How Far Can Auckland House Prices Go?
3004
AUTHOR: The Professional Trustee Team
The headlines read "House prices out of control", "House prices can't keep going up", "House prices are going to fall". But are the headlines right? How far can house prices continue to climb?
- Demand outweighed supply. Housing shortage pre Global Financial Crises (GFC) existed.
- Money dried up for developers.
- Builders went to Roo land.
- Housing doesn't get built.
- Everyone breathe a sigh of relief. GFC over.
- Demand still outstrips supply.
- Immigration of the wealthy kind coming through our doors.
- Credit at historical lows.
- Demand-supply imbalance now at all-time high.

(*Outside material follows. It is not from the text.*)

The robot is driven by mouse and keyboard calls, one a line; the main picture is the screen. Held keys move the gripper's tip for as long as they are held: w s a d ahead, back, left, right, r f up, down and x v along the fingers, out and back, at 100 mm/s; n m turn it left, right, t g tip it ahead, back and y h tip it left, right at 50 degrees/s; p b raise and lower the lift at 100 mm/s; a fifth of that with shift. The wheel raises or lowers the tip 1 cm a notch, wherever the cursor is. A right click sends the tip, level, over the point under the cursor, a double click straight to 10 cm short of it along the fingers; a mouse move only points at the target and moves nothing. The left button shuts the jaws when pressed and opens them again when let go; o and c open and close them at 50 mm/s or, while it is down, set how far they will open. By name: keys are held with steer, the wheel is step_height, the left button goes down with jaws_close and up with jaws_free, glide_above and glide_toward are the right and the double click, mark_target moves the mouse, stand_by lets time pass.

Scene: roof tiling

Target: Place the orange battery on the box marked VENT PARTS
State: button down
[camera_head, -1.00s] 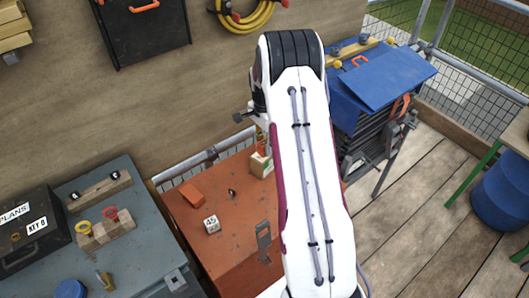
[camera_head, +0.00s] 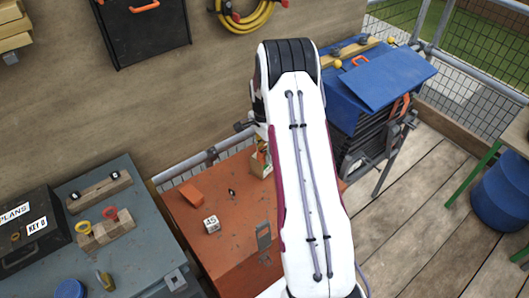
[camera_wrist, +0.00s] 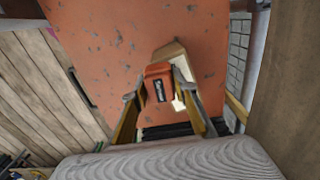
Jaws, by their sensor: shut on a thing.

- Prices racing to the top of Mt Everest.
Enter Government and Auckland Council. Formation of a plan is needed. Auckland Unitary Plan will remedy Auckland housing supply issue. Problems abound with this Plan. RMA needs an overall. Consents can't be issued quick enough. Council processes requiring extra work and additional payment of fees horrendous. Not a builder nor tradie to be found. Labour costs consequently high. Material costs expensive. Someone forgot to tell Council infrastructure (pipes and services) would need paying for and implementing into the new proposed housing areas. What about land prices? Land costs still expensive and climbing.
Enter Reserve Bank. Maintaining financial stability of the monetary system is our mandate. New
LVR and bank capital funding requirements to the fore. Surely these macro policies will work to dampen demand and cool the prices. Someone forgot to tell the Governor most existing investors have a 30% equity hold.
Enter Government Bright-Line Test. 1 October 2015 is D-Day. All capital gains made from property bought and sold within 2 years (exceptions home, bach, inherited property, property transferred re dissolution) will be taxed. Intention is now inferred, rebuttal is your right. It's the immigrants' and speculators' fault. Wasn't 17% the number of houses bought and sold within 2 years? Did someone check all these would be caught? Government validated the necessity and consequences of enactment, right?
Enter Reserve Bank – Again. Dollar is high. Fonterra is low. Economy is sluggish. What shall we do? Let's cut the OCR Reserve Bank says. Someone forgot cheap credit fuels property fires.
Enter Government – Again. 500 hectares up for grabs for new housing. Someone forgot to consult Iwi. Surely this argument will go away?
End Result. What a surprise! Good news for those already on the ladder for the next 5 years – supply problems can't be remedied quickly, measures taken won't show desired results swiftly, prices keep rising – rapidly.